>>>>
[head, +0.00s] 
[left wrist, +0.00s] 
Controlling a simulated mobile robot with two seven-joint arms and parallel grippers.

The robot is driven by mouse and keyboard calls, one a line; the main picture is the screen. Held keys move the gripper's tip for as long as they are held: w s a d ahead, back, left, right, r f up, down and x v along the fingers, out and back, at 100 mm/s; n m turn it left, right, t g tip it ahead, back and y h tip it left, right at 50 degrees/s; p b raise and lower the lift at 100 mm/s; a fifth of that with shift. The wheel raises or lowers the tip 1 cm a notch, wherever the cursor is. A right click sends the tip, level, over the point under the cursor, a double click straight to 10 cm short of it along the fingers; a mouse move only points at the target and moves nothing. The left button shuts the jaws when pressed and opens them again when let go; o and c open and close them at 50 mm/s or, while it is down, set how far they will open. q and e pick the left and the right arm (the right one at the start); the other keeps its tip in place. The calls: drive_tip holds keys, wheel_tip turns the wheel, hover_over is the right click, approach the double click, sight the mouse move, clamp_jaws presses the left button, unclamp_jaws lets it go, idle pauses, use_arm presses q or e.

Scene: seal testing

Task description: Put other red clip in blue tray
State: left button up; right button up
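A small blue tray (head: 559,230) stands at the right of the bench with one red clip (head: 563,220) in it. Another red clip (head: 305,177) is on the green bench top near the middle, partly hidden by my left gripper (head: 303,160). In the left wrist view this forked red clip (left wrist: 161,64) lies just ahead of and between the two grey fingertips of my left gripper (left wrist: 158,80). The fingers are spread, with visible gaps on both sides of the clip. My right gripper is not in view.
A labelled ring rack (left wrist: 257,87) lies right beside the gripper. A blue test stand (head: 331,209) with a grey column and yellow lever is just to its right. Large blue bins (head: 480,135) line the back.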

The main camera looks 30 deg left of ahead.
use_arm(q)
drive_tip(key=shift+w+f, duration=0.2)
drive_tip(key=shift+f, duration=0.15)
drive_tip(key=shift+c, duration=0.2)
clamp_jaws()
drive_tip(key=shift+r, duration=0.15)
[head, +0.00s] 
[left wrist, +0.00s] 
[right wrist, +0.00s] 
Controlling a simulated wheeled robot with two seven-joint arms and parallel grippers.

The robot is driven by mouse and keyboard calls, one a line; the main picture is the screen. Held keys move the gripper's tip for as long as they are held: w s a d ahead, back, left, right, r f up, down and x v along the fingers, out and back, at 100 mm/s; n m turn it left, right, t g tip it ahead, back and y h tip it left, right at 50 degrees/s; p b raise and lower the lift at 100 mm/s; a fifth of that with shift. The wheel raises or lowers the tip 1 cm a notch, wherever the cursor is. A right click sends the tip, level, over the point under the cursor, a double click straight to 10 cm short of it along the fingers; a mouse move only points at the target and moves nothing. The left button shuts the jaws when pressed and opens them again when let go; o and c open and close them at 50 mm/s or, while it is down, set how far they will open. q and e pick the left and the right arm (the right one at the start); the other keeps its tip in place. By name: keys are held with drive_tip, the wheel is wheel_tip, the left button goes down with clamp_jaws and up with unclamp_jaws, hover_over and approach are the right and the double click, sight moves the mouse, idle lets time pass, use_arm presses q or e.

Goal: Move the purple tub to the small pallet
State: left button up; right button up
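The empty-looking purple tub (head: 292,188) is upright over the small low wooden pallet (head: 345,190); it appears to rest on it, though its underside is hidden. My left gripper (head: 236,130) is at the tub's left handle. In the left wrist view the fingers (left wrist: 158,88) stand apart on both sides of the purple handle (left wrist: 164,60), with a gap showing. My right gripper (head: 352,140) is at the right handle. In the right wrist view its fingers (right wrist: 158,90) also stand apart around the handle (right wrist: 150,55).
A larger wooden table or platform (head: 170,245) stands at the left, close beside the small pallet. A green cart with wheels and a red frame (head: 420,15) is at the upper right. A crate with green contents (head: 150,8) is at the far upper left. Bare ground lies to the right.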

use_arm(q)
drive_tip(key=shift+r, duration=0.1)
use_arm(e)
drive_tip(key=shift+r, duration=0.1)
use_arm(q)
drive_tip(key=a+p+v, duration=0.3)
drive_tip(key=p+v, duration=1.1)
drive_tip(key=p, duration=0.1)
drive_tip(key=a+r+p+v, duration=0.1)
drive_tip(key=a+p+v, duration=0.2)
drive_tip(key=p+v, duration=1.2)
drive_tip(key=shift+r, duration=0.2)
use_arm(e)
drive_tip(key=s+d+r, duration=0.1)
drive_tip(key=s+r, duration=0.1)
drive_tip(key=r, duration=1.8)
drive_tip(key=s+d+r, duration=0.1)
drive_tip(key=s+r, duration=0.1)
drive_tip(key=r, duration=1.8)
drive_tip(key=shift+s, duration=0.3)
<<<<
Set down, without any change, only the lines from the line that holds "Scene: seal testing" through the line that holds "Task description: Put", both lines included.

Scene: seal testing

Task description: Put other red clip in blue tray

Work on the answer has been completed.